How I Reinvented Myself

Again, with new year comes the resolution to change one's self for the better. But are the changes you are willing to make just skin-deep? Or are you willing to go on a paradigm shift?

Reinventing ourselves is one way of trying to preserve ourselves. It is very imperative to our happiness.

Being in a relationship for years, and giving my all for that, I slowly lost my sense of self. The separation was the result of years of carrying the stress of not knowing who I was anymore and what importance I was making in my life and in others.

My separation made me realize a lot of things including my priorities, what matters most in my life and knowing  my self-worth. Little did I know that this situation would turn out to be life-changing and the biggest turning point in my life.  I did not understand everything that was going on then, but I held on to my new-found strength which I got from my renewed faith in God.

God does not make mistakes and so I came to the conclusion that my reinvention was planned not by me but by someone who loves me more than I loved myself. Sort of a  reaffirmation that I am loved, but it would only be worth if I start loving myself.

The time my kids were separated from me, not a single night passed by that my pillows were not soaked in tears. And yes, I would literally cry out. I let it all out. I lived alone with one daughter so when she was asleep at night, I would start to feel so alone. I missed my two other babies terribly and there were moments when I thought I'd gone mad. There were times I have to convince myself I was still sane.
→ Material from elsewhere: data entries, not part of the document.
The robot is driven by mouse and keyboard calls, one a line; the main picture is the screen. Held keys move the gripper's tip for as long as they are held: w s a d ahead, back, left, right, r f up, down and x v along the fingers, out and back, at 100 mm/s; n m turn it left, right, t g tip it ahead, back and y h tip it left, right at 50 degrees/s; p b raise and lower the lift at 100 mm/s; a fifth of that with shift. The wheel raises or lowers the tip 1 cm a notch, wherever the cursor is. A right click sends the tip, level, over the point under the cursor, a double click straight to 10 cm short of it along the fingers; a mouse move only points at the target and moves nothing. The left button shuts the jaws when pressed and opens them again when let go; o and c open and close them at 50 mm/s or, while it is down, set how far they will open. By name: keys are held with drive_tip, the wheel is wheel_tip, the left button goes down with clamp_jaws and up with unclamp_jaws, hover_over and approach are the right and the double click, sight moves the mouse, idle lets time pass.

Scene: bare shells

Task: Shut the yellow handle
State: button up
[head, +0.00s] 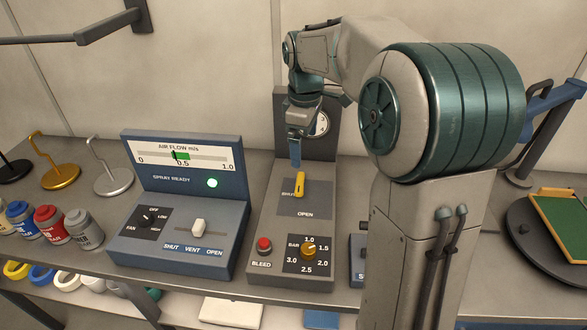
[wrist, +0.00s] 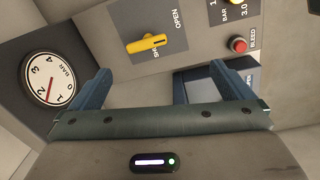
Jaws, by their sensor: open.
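The yellow handle (head: 300,185) is a short lever on the sloped grey panel of the middle console. It lies beside the SHUT label and partly covers its end; the OPEN label is lower down the panel. In the wrist view the handle (wrist: 147,43) shows beyond the fingers, apart from them. My gripper (head: 295,160) hangs just above and behind the handle in the head view. In the wrist view its blue fingers stand wide apart with nothing between them (wrist: 172,72). I cannot tell the exact gap to the handle.
A pressure gauge (wrist: 52,78) is on the upright back panel behind the handle. The red BLEED button (head: 263,245) and yellow BAR knob (head: 309,249) are lower on the same console. The blue-grey air flow console (head: 180,262) stands to the left. My arm hides part of the right side.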

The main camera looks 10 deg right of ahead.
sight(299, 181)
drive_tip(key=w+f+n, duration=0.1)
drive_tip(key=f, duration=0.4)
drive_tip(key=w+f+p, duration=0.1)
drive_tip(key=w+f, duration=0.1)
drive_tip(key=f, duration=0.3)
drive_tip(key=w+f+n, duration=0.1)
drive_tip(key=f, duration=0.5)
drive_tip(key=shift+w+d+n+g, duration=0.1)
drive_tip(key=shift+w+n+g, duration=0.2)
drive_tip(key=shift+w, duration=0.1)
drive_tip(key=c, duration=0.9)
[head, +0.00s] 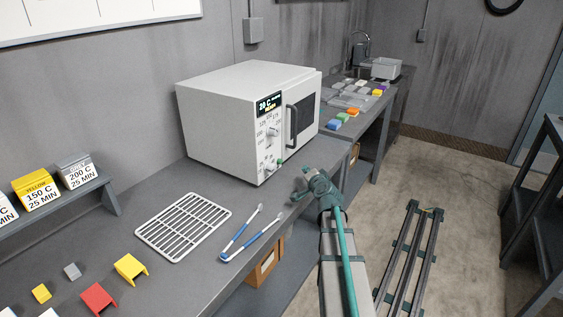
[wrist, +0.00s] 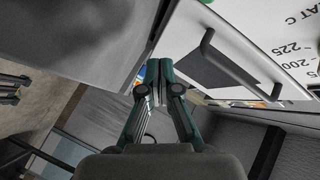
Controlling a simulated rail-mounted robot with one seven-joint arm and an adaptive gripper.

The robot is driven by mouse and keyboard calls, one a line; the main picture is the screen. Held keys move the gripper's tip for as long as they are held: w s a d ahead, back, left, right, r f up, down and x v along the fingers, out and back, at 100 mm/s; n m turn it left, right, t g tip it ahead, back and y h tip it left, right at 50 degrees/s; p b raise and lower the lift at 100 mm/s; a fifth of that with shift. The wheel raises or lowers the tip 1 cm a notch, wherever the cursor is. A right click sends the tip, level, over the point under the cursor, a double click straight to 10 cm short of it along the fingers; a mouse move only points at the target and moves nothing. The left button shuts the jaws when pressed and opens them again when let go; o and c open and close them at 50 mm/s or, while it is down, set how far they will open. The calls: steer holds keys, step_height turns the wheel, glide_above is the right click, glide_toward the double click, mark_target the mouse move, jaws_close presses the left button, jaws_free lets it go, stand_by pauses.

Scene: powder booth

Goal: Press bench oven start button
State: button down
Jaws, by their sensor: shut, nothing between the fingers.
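The white bench oven (head: 232,110) stands on the grey bench in the head view. Its front panel has a display reading 20 C, a dial (head: 272,132) and small controls low down, including a small green button (head: 279,162). My gripper (head: 308,173) is in front of the oven's lower front, apart from the green button. In the wrist view, my gripper (wrist: 158,68) is shut and empty, with the oven door handle (wrist: 236,66) beside it. The green button cannot be made out there.
A wire rack (head: 184,226) and blue-handled tongs (head: 246,235) lie on the bench before the oven. More coloured pieces (head: 342,117) lie on the far bench.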

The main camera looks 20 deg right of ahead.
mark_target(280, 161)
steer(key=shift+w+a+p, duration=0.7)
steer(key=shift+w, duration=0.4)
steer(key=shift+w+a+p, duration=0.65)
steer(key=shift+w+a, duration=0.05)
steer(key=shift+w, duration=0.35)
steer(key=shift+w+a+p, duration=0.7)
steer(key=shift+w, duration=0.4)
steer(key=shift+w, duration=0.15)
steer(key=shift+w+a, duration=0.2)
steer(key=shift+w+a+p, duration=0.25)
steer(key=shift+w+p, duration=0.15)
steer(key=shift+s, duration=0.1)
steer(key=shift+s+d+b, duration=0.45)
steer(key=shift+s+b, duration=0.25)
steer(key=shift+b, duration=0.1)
I had to go through months of psychological evaluation as a part of the process for filing cases on violence against women. And the worst was when you found yourself surrounded by people whose sanity were in question. That's when you start to doubt your own as well.

During this time, I was able to use my "alone time" positively. Instead of wallowing in self -pity, I got involved in whatever would make me busy and help me forget the ordeal I was going through even just for a few hours a day. I am thankful that I was able to find a spiritual community and I started to change my beliefs and  strengthened my faith.Then I started to feel that I belong..in the spiritual community who accepted me as me, flaw and all, the community that reaffirms that we are all made in the likeness of God and that we are beautiful. Luck maybe, but I'd say, I was called.

I remembered one of my Care Group members telling me to tell God in my prayers that if He wanted me to through all that situation, then just lessen the pain and make it bearable for me. I did just that and the hurt that I felt everyday eventually became the driving force to completely change my life. Never did I know that at that time, I had already embarked on the journey to reinvent myself.

Looking back at how I was since 2009, I can say that I've come a long way. My life experience taught me lessons I did not learn from school. Three or four years ago, I would normally break down when something stressful happens, but now, I became a strong woman capable of facing head-on all the challenges life throws at me.

As I reflected on the things that had happened in the past, there were some regretful moments and some monumental ones that are worth remembering. I regretted having to go through psychiatrists and taking all the anti-depressant. Those things made me the worst version of myself, somebody who didn't value the sanctity of life, my own and others. The memory of how I won the fight for the custody of my children and the victory of disproving what people had labeled on me, those were the monumental things worthy of reliving in my memory from time to time. Victory is sweet made even sweeter because I did it with God by my side.

Changing my negative mindset to positive thinking, I also began to attract positive changes. Opportunities came knocking. For starters, I was able to get a full-time job which doesn't require me to work 9-5. In short, I got my dream job. Opportunities are still knocking, and it is up to me which doors I open.

Reinvention is mostly an inside thing. It is what happens on the inside first, what's going on in our emotional state, and then the physical changes just follow. Changing only the outer part of your being is remodelling. Reinvention is changing all aspects in your life. You need reinvention because it is important to your happiness.

So where do you start reinventing yourself? On the inside. Change whatever it is that is keeping you from achieving your dreams. Do not allow somebody else to put a label on you. The lid of the jar is open, all you need to do is to jump out of it and follow your dreams.

When you fall down, there are only two things that you need to do. Stand up. Bounce back.